Unlike the human husbands of Judah who forsook their wives forever, Yhwh never totally forsakes those who are His.

“They shall be Mine, says Yhwh of hosts.  On the day that I make them My jewels.  And I will spare them as a man spares his own son who serves him,” Malachi 3:17.

This lesson is emphasized strongly in the major prophet Jeremiah.

“They say, If a man divorces his wife, and she goes from him, and becomes another man’s, may he return to her again?  Would not that land be greatly polluted?  But you have played the harlot with many lovers; yet return to Me, says Yhwh.

Lift up your eyes to the desolate heights and see:  where have you not lain with men?  By the road you have sat for them like an Arabian in the wilderness; and you have polluted the land with your harlotries and your wickedness...

Have you seen what backsliding Israel has done?  She has gone up on every high mountain and under every green tree, and there played the harlot.  And I said, after she had done all these things, Return to Me.  But she did not return.  And her treacherous sister Judah saw it.  Then I saw that for all the causes for which backsliding Israel committed adultery, I had put her away and given her a certificate of divorce,” Jeremiah 3:1-8.

Surely this hussy fit all the qualifications for getting rid of a wife.  She committed adultery, not just incidentally, but as a hungry harlot.  Pick a spot where you have not lain with men, God asked her.  Further, if ever there was an unbeliever departing, she was it.

All theology would agree that this was a wife worthy of being divorced.  And God did give her a certificate of divorce.

But He did not forever forsake her.

“Return, backsliding Israel, says Yhwh, and I will not cause My anger to fall on you; for I am merciful, says Yhwh, and I will not remain angry forever....Return, O backsliding children, says Yhwh, for I am married to you,” Jeremiah 3:12, 14.

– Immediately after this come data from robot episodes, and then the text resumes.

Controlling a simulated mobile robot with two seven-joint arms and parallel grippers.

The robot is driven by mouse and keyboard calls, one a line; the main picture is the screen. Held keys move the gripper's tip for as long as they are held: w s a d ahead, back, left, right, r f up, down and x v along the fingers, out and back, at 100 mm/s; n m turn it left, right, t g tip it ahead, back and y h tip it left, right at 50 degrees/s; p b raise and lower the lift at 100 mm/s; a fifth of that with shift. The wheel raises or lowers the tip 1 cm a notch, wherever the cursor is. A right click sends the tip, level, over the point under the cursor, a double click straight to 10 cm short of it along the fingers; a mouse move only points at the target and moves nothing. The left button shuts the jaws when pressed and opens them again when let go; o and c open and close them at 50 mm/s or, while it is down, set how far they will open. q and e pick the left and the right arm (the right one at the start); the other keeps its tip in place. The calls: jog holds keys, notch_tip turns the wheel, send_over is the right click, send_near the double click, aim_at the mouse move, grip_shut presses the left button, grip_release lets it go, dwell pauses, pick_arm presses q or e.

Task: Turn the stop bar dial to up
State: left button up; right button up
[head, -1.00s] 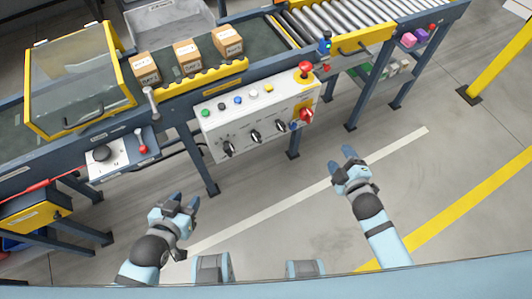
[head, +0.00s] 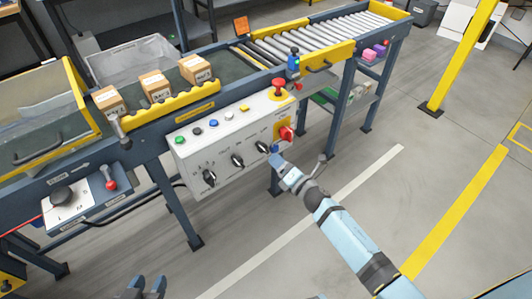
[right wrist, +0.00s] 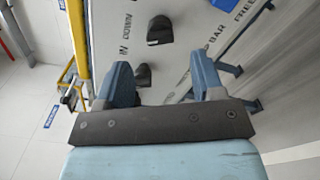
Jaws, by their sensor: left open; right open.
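The white control panel (head: 222,147) on the conveyor's side carries three black dials in a row: left (head: 209,177), middle (head: 237,160) and right (head: 262,147). Their labels are too small to read in the head view. My right gripper (head: 279,166) is open and empty beside the panel's lower right corner, close to the right dial. In the right wrist view, its fingers (right wrist: 162,88) face the panel, with a black dial (right wrist: 143,75) between them and another black dial (right wrist: 160,30) beyond. Lettering reading "BAR" and "FREE" shows there. My left gripper (head: 146,289) is open at the bottom edge, empty and away from the panel.
A red mushroom button (head: 278,87) and a red rotary switch (head: 286,133) sit at the panel's right end. Cartons (head: 155,86) stand on the conveyor. The floor in front is clear.

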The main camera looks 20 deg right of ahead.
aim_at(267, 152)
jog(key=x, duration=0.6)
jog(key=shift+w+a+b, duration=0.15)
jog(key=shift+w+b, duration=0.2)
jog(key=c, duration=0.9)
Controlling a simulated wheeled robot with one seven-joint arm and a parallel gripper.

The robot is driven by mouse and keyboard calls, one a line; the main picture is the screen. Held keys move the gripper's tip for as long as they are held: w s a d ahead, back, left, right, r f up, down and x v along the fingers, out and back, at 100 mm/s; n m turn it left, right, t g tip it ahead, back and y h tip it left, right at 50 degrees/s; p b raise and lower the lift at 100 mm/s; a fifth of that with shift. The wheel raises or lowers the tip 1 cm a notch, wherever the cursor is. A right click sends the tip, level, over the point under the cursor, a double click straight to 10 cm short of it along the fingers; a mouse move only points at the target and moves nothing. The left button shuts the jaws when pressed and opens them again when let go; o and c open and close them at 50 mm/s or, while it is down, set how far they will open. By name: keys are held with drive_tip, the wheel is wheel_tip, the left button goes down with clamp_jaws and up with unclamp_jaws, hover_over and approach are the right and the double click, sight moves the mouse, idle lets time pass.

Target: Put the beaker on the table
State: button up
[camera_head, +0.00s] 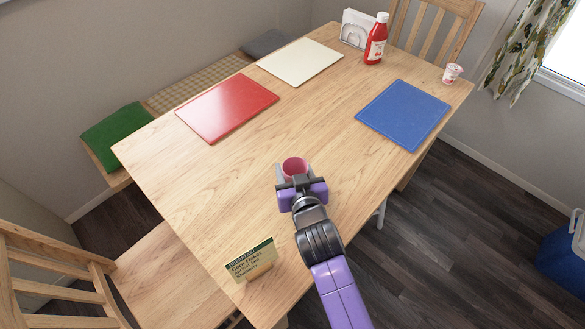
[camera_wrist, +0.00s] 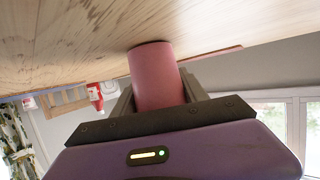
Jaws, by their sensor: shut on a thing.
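The beaker is a small pink-red cup (camera_head: 294,166) with its open top facing up in the head view. My gripper (camera_head: 293,175) is shut on it, one finger on each side, over the near part of the wooden table (camera_head: 190,175). In the wrist view the beaker (camera_wrist: 157,78) sits between the dark fingers of my gripper (camera_wrist: 157,95), and its end meets or nearly meets the tabletop (camera_wrist: 70,50). I cannot tell for sure whether it touches the wood. The lower part of the beaker is hidden by my gripper in the head view.
A menu card (camera_head: 250,260) stands at the table's near edge. Red (camera_head: 227,107), cream (camera_head: 300,61) and blue (camera_head: 403,115) boards lie farther back. A ketchup bottle (camera_head: 376,40), napkin holder (camera_head: 356,28) and small pot (camera_head: 452,73) stand at the far end. Bare wood surrounds the beaker.

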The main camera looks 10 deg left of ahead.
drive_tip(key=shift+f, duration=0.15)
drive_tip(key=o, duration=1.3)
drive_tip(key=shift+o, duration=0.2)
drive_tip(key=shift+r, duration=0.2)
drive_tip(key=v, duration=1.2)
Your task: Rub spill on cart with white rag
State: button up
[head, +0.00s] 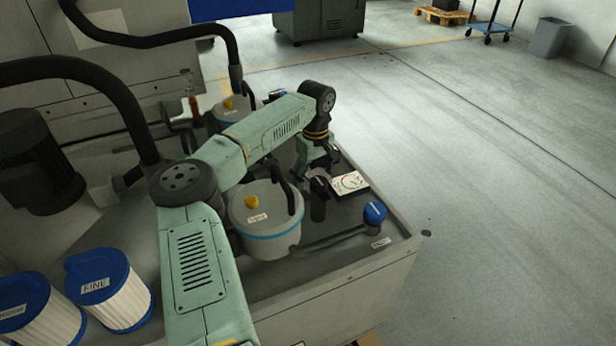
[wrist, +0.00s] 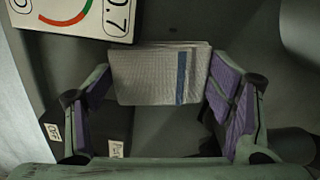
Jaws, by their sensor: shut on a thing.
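The white rag (wrist: 158,75) shows in the wrist view as a folded pale grey-white cloth with a blue stripe. My gripper (wrist: 163,90) has its purple-padded fingers at either side of the rag and is shut on it. In the head view my gripper (head: 318,168) hangs over the dark top of a grey unit, and the rag is mostly hidden there. No spill can be made out in either view. A small blue wheeled cart (head: 490,28) stands far off at the back right; I cannot tell whether it is the task's cart.
A white gauge box (head: 349,183) lies right beside my gripper. A lidded pot (head: 265,220), a blue-capped fitting (head: 375,212) and a black block (head: 318,205) crowd the unit's top. Blue-topped filters (head: 110,290) stand at the lower left. The floor (head: 490,190) at right is clear.

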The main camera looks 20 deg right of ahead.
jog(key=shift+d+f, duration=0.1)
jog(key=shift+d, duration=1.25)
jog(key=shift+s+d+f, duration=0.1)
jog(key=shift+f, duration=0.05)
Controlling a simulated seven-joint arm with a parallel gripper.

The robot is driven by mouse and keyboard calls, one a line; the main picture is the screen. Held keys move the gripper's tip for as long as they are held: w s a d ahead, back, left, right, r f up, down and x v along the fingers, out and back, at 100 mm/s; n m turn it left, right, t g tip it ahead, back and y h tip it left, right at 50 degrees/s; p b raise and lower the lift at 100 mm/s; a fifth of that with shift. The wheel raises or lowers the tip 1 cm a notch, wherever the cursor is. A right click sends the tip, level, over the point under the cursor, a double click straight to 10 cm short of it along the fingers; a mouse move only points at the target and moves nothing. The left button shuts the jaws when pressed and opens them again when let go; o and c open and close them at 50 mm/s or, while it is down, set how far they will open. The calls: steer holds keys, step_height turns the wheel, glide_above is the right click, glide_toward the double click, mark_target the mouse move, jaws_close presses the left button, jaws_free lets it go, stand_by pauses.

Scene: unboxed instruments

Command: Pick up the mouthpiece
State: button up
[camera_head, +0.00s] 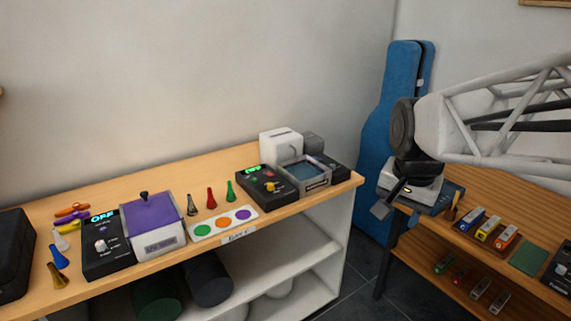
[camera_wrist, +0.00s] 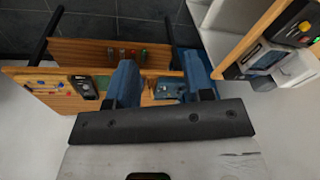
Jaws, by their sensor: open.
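More small pieces, a blue one (camera_head: 58,258) and a gold one (camera_head: 57,277), are at the left. I cannot tell which is the mouthpiece meant.
The brown table (camera_head: 510,180) carries colourful boxes (camera_head: 489,228) and a green pad (camera_head: 527,258). The shelf top also holds a purple-lidded box (camera_head: 154,241), black pedals (camera_head: 104,261) and a dotted card (camera_head: 221,224). A blue instrument case (camera_head: 382,130) leans in the corner.

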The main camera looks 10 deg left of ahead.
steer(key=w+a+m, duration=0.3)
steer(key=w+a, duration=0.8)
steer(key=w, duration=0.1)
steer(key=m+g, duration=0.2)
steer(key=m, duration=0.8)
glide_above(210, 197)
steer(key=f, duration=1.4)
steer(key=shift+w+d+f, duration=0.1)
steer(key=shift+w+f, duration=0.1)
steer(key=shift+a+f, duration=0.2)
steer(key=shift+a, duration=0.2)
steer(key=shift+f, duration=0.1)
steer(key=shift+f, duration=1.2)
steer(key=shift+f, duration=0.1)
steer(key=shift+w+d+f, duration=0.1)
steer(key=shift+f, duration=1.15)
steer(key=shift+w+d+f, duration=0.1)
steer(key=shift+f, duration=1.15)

This is the mind of God on divorce.  This is what Christ expressed when He said, “Whoever marries her who is divorced commits adultery.”  You see — the problem here with Israel was that she was with someone other than her husband.  Divorcing and remarrying did not cure that problem.  That only continues the adultery.  Being remarried to Baal or Ashtoreth only continues the problem.  The way to cure the problem is for Israel to go back to her true husband, Yhwh.

Therefore, any man who “marries” a divorced woman is continuing the problem, which can be set right by going back to the true mate.

Over and over we see the principle that God never forsakes His people, even if they forsake Him, as an unbeliever departing or as an adulterer.  He is always there waiting, looking for them to repent and come back to Him.

One of His names is Yhwh Shammah, which means Yhwh is there.  And He always is.

The human doctrine of divorce is without unending mercy, just as Judah’s was.  It covers the altar of Yhwh with tears, with weeping and crying, because it deals treacherously, not mercifully, with the wife of your youth.

This human doctrine says that a person is justified in forever leaving a life mate if certain things occur:  unfaithfulness, or departing.  In actual practice, even these things do not have to be met.

The human doctrine of divorce looks for a reason to forsake instead of a reason to forgive.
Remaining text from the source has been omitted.